Given AWS Lambda on NodeJS 6-th version, which performs very simple test-purposes CRUD interaction with DynamoDB table. Measured performance is extremely slow, independent to selected Lambda RAM memory or RCU/WCU units for Dynamodb.
There was performed benchmark, and results are unsatisfied. Event MySQL database in micro container has performance, which is better compare to DynamoDB with some times.

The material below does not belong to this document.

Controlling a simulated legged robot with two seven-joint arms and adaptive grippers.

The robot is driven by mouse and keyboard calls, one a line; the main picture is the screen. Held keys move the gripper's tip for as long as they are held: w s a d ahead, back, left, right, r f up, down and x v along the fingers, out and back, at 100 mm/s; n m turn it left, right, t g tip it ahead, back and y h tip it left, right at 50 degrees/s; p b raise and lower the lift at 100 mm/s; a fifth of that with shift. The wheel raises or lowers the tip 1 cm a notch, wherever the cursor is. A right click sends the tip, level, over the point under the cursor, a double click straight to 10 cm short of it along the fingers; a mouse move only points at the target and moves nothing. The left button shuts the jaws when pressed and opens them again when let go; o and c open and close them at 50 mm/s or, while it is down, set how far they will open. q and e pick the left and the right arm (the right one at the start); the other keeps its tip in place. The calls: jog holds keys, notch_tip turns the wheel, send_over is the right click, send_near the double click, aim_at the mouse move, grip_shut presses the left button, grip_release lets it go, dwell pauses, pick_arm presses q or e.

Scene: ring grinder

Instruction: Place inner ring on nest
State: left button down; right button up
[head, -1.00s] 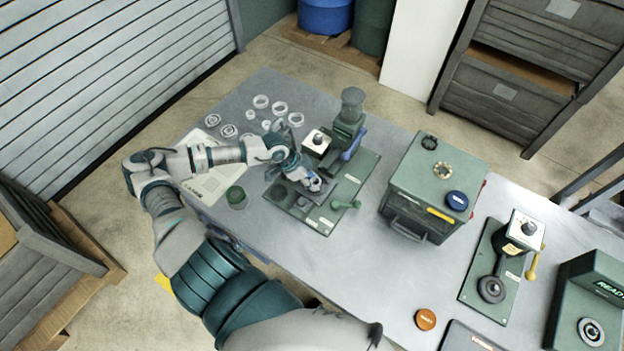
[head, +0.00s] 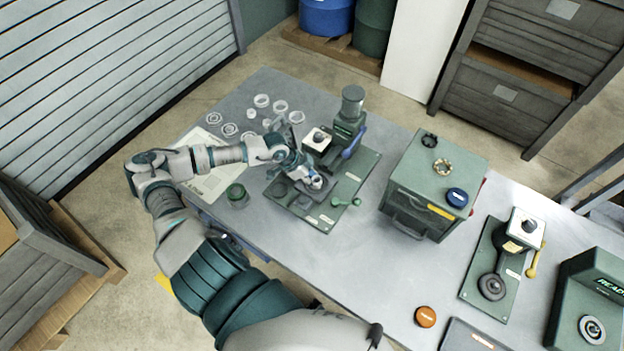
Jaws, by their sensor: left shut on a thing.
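My left gripper (head: 312,181) is over the front left part of the green press plate (head: 347,187). It is shut on a small ring (head: 317,183), which shows only partly between the fingertips. The nest under the gripper is mostly hidden by the fingers, so I cannot tell whether the ring touches it. The press column (head: 350,112) with a blue lever (head: 356,143) stands behind the gripper. My right gripper is not in view.
Several pale rings (head: 262,101) lie at the table's back left. A green jar (head: 237,195) stands left of the plate. A green cabinet (head: 432,188) stands to the right, with a second fixture (head: 500,262) beyond it.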

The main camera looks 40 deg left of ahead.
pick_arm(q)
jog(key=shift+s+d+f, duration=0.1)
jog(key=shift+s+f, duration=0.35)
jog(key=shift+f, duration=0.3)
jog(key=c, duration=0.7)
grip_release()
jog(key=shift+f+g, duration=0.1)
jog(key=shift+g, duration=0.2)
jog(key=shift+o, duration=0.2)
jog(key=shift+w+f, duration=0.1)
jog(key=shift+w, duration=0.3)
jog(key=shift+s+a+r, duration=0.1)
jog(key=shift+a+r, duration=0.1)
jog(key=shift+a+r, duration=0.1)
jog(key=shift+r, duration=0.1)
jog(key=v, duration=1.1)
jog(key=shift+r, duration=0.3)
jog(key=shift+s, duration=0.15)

After fast research reason of such behavior was found: DynamoDB performs new HTTP(S) request on each CRUD operation! (https://github.com/aws/aws-sdk-js/blob/master/lib/http/node.js#L25) It's extremely slow, event in TLS connection, which has relatively big establishment time, including key exchanges. Also, it's extremely big overhead for HTTP headers, which some times bigger than CRUD payload.
So question: is there available method to communicate with DynamoDB in persistent connection in NodeJS Labmda? Batch operations is not apropriate solution, since they does not support UPDATE operations.